Given task: The lines beneath this instruction, from the first through the one containing "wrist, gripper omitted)", must be transcribed exactly; no other line belongs in the output.

--- begin Data rows ---

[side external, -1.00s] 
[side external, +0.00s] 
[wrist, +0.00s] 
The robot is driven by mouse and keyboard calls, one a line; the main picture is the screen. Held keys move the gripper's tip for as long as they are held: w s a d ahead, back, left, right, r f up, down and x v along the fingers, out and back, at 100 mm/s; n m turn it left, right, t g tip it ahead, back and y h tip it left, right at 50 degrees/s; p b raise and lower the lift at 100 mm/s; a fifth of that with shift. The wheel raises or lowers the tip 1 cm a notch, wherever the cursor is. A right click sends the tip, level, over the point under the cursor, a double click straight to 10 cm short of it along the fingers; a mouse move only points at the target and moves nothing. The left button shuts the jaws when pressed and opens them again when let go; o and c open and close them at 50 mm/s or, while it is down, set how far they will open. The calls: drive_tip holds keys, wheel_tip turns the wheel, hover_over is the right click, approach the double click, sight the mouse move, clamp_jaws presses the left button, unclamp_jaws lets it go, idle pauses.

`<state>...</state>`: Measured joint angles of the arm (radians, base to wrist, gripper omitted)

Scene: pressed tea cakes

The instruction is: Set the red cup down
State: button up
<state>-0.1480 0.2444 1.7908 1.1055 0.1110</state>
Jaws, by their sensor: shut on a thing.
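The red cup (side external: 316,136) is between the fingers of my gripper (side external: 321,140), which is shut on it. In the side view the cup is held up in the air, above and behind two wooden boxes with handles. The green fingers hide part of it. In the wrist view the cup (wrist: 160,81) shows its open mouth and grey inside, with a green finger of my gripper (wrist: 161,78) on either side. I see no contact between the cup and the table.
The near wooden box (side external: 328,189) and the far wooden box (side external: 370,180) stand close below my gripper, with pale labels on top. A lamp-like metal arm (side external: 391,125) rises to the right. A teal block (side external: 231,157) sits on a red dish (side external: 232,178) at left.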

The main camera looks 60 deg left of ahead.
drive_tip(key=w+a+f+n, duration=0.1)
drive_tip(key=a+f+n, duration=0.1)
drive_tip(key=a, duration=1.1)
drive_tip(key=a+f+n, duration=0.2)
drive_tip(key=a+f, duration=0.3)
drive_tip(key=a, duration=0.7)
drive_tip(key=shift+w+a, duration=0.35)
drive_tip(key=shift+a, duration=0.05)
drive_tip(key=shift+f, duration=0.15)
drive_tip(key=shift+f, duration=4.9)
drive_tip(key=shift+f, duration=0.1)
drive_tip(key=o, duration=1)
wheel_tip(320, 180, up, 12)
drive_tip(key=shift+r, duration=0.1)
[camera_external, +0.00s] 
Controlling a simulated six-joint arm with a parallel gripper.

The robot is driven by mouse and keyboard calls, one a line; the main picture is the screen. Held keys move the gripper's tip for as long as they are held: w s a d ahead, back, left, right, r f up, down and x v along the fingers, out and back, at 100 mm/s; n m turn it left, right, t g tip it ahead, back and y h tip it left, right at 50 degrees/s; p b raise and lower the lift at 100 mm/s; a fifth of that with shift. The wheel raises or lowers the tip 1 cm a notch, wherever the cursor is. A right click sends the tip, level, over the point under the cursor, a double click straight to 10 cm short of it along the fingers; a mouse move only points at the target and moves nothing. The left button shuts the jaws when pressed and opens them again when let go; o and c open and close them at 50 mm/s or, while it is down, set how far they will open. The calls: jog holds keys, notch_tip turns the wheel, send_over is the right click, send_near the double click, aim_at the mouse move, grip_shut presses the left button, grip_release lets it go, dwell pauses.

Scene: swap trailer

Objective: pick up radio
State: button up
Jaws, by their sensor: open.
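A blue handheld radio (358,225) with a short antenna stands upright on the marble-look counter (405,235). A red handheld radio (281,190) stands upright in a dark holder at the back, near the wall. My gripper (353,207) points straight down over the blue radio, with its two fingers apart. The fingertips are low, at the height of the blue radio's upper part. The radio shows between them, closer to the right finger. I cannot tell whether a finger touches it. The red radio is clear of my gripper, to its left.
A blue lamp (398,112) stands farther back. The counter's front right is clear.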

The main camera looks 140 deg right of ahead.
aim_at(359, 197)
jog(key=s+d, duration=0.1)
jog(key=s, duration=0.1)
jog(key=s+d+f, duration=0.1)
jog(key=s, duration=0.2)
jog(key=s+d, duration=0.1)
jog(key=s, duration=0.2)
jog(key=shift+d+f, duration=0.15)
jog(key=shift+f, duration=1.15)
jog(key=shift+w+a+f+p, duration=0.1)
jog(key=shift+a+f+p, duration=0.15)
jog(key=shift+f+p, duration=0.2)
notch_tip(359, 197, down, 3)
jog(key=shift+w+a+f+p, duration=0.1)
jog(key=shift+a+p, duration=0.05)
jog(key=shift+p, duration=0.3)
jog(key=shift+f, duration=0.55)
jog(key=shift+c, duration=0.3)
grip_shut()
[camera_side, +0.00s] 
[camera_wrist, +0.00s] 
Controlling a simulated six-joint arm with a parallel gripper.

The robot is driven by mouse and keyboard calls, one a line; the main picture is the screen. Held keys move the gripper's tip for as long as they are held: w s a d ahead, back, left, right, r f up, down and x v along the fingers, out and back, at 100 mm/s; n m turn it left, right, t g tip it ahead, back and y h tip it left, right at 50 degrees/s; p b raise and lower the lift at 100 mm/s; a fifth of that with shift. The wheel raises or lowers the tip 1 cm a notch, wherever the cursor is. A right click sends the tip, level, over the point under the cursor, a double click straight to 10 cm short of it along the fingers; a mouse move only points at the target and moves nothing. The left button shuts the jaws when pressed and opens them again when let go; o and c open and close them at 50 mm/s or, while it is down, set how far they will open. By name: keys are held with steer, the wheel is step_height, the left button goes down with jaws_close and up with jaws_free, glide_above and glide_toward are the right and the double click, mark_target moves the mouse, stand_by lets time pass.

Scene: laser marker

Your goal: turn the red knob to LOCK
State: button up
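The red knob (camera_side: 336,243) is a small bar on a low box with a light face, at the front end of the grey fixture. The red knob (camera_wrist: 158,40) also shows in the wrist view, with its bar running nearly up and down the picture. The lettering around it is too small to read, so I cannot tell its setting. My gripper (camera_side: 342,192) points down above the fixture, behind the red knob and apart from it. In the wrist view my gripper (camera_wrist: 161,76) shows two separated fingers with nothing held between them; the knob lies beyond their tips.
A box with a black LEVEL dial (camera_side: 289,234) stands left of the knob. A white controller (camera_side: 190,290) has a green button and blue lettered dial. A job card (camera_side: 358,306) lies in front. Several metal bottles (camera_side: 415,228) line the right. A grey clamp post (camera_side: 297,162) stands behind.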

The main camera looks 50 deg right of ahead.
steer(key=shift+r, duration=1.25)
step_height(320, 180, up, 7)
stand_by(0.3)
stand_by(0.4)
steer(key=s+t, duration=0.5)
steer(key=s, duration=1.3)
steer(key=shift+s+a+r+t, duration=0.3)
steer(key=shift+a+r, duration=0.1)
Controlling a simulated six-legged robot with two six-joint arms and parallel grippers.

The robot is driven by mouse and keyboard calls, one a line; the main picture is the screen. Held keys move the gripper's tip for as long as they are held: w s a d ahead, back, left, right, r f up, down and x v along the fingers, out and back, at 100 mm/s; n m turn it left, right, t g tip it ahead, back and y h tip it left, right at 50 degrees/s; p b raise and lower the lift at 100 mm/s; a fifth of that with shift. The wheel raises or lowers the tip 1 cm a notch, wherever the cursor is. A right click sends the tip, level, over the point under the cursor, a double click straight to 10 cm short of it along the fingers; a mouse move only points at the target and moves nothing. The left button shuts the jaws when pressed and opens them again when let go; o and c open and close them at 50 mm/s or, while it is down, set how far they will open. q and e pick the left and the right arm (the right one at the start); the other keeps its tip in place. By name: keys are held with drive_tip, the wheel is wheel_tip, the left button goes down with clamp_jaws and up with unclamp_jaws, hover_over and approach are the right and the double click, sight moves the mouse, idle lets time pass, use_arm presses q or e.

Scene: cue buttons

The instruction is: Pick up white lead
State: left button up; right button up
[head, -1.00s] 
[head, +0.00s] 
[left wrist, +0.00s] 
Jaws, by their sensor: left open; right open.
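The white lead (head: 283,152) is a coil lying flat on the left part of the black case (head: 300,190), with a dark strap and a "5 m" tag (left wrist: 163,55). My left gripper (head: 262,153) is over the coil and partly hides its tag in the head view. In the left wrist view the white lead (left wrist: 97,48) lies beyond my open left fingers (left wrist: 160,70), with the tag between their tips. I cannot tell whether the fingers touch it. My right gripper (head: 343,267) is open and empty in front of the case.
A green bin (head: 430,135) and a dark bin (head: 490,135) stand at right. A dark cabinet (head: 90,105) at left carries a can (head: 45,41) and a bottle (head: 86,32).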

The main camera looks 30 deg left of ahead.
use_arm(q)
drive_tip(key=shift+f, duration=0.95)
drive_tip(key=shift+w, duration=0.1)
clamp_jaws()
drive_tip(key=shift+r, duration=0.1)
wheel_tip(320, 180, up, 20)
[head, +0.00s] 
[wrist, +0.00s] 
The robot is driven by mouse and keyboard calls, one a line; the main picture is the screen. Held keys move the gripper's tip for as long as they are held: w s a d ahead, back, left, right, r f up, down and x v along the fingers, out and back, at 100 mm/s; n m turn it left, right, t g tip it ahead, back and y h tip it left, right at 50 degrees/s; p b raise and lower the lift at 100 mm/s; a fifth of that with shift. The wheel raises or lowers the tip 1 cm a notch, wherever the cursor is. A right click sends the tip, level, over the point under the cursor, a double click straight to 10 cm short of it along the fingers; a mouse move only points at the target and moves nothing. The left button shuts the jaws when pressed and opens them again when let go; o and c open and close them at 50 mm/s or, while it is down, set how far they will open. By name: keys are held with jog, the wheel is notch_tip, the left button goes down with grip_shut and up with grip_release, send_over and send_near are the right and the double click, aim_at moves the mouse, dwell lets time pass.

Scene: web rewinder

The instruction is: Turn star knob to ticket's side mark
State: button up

--- end Data rows ---

Reply:
[side external, -1.00s] 
[side external, +0.00s] 
[wrist, +0.00s] 
The robot is driven by mouse and keyboard calls, one a line; the main picture is the screen. Held keys move the gripper's tip for as long as they are held: w s a d ahead, back, left, right, r f up, down and x v along the fingers, out and back, at 100 mm/s; n m turn it left, right, t g tip it ahead, back and y h tip it left, right at 50 degrees/s; p b raise and lower the lift at 100 mm/s; a fifth of that with shift. The wheel raises or lowers the tip 1 cm a notch, wherever the cursor is. A right click sends the tip, level, over the point under the cursor, a double click straight to 10 cm short of it along the fingers; a mouse move only points at the target and moves nothing. The left button shuts the jaws when pressed and opens them again when let go; o and c open and close them at 50 mm/s or, while it is down, set how far they will open. The calls: drive_tip holds keys, wheel_tip turns the wheel, hover_over is the right click, approach the double click, sight the mouse move, clamp_jaws presses the left button, unclamp_jaws lets it go, idle pauses.

`<state>...</state>`: Measured joint angles of the arm (radians, base to wrist, gripper omitted)

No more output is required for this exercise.